Bartók's peasant recordings, newly digitzed, were available on the CD that came with the catalog. But when she went looking for the 150 plus he had written piano arrangements for, she was frustrated, finding them buried in recordings of larger works by Bartók or entombed even deeper in recordings of his complete piano works.

A thought began to flicker in Parker’s mind. “I started concocting this idea of maybe recording them,” she says. But doubts and questions arose. How many pieces were there? Was this a feasible collection? Did she dare take it on?

After Parker finished her research on The Petite Suite, presenting it at an international conference in Buenos Aires and writing it up for publication, her internal dialog about the potential recording project “grew pretty intense.”   

Then she began sampling a range of the pieces at the piano, using the catalog to identify them and going to her personal library, which included all of Bartok’s piano works, for the sheet music.

“I realized I could play them,” she says. “I wasn't asking myself to perform a monster concerto.”

In the fall of 2103, she finally worked up the courage to speak aloud about her musings. She asked Joe Capps, UVM’s jazz guitar instructor who is also an active recording engineer, if he thought the project was worthwhile and if he’d be interested in recording the music.

Capps was enthusiastic. “He said, ‘Oh, definitely, yes.’ And then I had ask myself, ‘Definitely yes?’”

Over the next few weeks, she finally committed. The moment the fall semester ended, she set to work, practicing five and six hours a day for six weeks to prepare for the recording sessions with Capps.

Samurai

She recorded the music on the stage of the Recital Hall, playing the sonorous Steinway piano interim UVM president Ed Colodny and his wife Nancy had donated the funds for a decade earlier, in two four-hour stints broken by another month long bout of practicing.

Capps was bowled over by her ability to play multiple takes of one piece, pause, then move on to the next.   

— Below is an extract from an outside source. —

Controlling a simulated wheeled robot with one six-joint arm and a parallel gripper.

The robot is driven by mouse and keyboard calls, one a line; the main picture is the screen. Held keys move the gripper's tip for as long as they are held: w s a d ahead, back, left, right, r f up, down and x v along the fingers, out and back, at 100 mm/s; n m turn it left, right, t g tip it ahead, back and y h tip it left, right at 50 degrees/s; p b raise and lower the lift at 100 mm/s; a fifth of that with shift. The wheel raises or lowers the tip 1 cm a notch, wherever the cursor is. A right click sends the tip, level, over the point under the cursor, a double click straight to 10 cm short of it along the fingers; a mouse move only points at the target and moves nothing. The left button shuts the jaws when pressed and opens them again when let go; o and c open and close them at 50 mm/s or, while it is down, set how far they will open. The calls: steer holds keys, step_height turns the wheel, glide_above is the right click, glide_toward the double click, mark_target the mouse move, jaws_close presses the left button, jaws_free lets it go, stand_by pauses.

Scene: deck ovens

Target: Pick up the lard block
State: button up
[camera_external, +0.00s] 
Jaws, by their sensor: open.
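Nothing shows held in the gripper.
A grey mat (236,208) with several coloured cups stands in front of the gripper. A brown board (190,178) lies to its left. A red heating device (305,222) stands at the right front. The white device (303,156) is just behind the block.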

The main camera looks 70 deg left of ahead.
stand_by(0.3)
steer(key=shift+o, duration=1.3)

“I was like, how can she play that long?” Capps says. “She’s a samurai.”

Over the spring 2014 semester, she spent weeks sifting through the 500-plus takes Capps had recorded, then working with him in his studio in multiple sessions to assemble the final master.

The result was worth the time and effort.  

“What impressed me was the care and the expressivity that she brings to those pieces, many of which were very simple and are often used as teaching pieces,” says Larry Read, a longtime professor of composition at UVM, who retired in 2012 to compose full-time. “She treats them as if they were Mozart sonatas.” 

Alison Cerutti, a central Vermont-based professional pianist and teacher and former student of Parker’s, isn’t surprised at the tenacity and endurance she brought to the project and the recording sessions.

At the beginning of her lessons, Parker “would be bright and energetic and cheerful,” Cerutti says, “and at the end in an hour plus, I would be just worn out and exhausted and ready for dinner and bed, and she would still be bright and energetic and cheerful. That energy and persistence is perfect for undertaking a project this big.” 

Go deeper into Bartók's world

In this demonstration, Parker plays a Franz Liszt melody inspired by what he thought was authentic Hungarian folk music, then an excerpt from his "Rhapsody No. 2 for Piano" that incorporates it. Then she plays an actual peasant melody Bartók recorded and the piano arrangement he composed for it.

Read on below for more background about Bartók, Liszt and their different conceptions and use of folk music in their composition. 

Epiphany

Bela Bartók, newly graduated from the Budapest Academy of Music, was vacationing at a boarding house in northern Hungary in 1904, when a thunderbolt struck.

An ardent Hungarian nationalist, he had studied piano and composition at the academy and was at work on a Rhapsody for Piano influenced by his fellow Hungarian Franz Liszt. Like Liszt, Bartók incorporated what he thought was Hungarian folk music into his composition.

But now, outside the door of his room, Bartók heard a peasant woman singing songs to the children in her care that were unlike anything he knew. The melodies were alien and haunting, with jagged intervals and odd scales. Bartók left his room and asked the woman to sing more songs, which he wrote down one after another.

Liszt loved what he thought was the native folk music of Hungary – dazzling showpieces performed by Roma orchestras throughout Europe -- and based some of his most popular compositions, like the Hungarian Rhapsodies for piano, on the music he heard performed on the streets by virtuoso Roma violinists.

Bartók now realized that this showy street music was a composed, popularized version of Hungary’s authentic folk music, which had ancient roots outside the western classical tradition.

Bartók’s experience at the boarding house changed him forever. Within a year he was traveling through the Eastern European countryside recording peasant music on what was then state-of-the-art equipment -- an Edison wax cylinder -- an avocation he continued throughout his life, eventually recording more than 1,000 songs in Hungary, Slovakia, Romania, Turkey and northern Africa.

His own music, which also drew on his classical training and was influenced by the work of other modernists like Debussy and Stravinsky, was so suffused with the folk material that it became what he called his mother tongue.